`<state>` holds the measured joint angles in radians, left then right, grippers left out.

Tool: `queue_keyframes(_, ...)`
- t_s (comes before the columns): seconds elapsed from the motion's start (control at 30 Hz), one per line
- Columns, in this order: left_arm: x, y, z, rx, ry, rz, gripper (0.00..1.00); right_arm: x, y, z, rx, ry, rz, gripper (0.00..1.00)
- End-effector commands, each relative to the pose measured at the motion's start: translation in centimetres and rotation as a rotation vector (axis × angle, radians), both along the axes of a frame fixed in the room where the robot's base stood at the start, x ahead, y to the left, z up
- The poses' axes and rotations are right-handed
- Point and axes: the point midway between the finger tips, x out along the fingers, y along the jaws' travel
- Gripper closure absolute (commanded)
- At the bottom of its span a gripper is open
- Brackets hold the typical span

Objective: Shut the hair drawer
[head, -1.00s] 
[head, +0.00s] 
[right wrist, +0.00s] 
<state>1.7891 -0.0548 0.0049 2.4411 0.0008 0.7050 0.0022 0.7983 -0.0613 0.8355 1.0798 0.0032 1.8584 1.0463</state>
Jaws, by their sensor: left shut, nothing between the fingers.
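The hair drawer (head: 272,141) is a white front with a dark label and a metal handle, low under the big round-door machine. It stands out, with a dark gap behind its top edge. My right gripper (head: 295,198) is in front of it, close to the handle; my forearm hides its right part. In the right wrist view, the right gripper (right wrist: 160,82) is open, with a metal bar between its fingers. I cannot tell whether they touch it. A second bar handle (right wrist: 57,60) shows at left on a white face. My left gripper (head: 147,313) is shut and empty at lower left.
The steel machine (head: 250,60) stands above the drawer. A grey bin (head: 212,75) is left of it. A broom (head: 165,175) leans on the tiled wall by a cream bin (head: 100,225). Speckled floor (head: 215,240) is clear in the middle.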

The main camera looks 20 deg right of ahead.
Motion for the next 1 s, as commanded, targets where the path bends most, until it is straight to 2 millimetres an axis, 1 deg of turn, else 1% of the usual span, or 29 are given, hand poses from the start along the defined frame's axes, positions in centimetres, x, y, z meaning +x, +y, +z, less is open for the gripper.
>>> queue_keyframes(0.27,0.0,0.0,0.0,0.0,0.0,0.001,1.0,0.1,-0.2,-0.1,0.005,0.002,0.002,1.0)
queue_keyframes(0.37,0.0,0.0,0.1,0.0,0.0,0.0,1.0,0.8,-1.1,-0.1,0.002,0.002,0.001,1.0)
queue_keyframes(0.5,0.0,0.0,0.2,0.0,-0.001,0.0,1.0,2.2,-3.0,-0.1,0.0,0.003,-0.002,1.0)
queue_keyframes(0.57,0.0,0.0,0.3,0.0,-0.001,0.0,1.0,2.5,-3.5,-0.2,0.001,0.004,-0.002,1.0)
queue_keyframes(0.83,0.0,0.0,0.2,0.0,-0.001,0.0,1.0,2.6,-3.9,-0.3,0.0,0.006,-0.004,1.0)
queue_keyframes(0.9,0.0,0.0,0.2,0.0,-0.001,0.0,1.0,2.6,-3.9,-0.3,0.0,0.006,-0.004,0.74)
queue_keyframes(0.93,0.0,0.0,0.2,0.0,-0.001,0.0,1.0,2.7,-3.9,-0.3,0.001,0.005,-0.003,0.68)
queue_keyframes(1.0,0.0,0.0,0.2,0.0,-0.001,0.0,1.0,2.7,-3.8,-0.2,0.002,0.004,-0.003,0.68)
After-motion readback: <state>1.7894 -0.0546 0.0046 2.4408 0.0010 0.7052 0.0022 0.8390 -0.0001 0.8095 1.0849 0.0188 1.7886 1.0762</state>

» **Task description**
Reproduce the data, keeping every line exactly the same.

» **Answer**
`<state>` holds the measured joint angles in radians, left then right, grippers left out.

Tool: `queue_keyframes(_, ...)`
- t_s (comes before the columns): seconds elapsed from the motion's start (control at 30 Hz), one per line
- Columns, in this order: left_arm: x, y, z, rx, ry, rz, gripper (0.00..1.00); right_arm: x, y, z, rx, ry, rz, gripper (0.00..1.00)
- End-effector commands, each relative to the pose measured at the motion's start: translation in centimetres and rotation as a rotation vector (axis × angle, radians), both along the axes of a frame fixed in the room where the robot's base stood at the start, x ahead, y to the left, z up
- The poses' axes and rotations are right-handed
- Point and axes: the point midway between the finger tips, x out along the fingers, y along the jaws' travel
- Gripper closure absolute (commanded)
- At the bottom of its span a gripper is open
- Brackets hold the typical span

Objective: Shut the hair drawer
[head, -1.00s] 
[head, +0.00s] 
[right wrist, +0.00s] 
<state>1.7891 -0.0548 0.0049 2.4411 0.0008 0.7050 0.0022 0.7983 -0.0613 0.8355 1.0798 0.0032 1.8584 1.0463</state>
Jaws, by their sensor: left shut, nothing between the fingers.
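The hair drawer (head: 272,141) is a white front with a dark label and a metal handle, low under the big round-door machine. It stands out, with a dark gap behind its top edge. My right gripper (head: 295,198) is in front of it, close to the handle; my forearm hides its right part. In the right wrist view, the right gripper (right wrist: 160,82) is open, with a metal bar between its fingers. I cannot tell whether they touch it. A second bar handle (right wrist: 57,60) shows at left on a white face. My left gripper (head: 147,313) is shut and empty at lower left.
The steel machine (head: 250,60) stands above the drawer. A grey bin (head: 212,75) is left of it. A broom (head: 165,175) leans on the tiled wall by a cream bin (head: 100,225). Speckled floor (head: 215,240) is clear in the middle.

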The main camera looks 20 deg right of ahead.
Motion for the next 1 s, as commanded, targets where the path bends most, until it is straight to 2 millimetres an axis, 1 deg of turn, else 1% of the usual span, or 29 are given, hand poses from the start along the defined frame's axes, positions in centimetres, x, y, z meaning +x, +y, +z, less is open for the gripper.
>>> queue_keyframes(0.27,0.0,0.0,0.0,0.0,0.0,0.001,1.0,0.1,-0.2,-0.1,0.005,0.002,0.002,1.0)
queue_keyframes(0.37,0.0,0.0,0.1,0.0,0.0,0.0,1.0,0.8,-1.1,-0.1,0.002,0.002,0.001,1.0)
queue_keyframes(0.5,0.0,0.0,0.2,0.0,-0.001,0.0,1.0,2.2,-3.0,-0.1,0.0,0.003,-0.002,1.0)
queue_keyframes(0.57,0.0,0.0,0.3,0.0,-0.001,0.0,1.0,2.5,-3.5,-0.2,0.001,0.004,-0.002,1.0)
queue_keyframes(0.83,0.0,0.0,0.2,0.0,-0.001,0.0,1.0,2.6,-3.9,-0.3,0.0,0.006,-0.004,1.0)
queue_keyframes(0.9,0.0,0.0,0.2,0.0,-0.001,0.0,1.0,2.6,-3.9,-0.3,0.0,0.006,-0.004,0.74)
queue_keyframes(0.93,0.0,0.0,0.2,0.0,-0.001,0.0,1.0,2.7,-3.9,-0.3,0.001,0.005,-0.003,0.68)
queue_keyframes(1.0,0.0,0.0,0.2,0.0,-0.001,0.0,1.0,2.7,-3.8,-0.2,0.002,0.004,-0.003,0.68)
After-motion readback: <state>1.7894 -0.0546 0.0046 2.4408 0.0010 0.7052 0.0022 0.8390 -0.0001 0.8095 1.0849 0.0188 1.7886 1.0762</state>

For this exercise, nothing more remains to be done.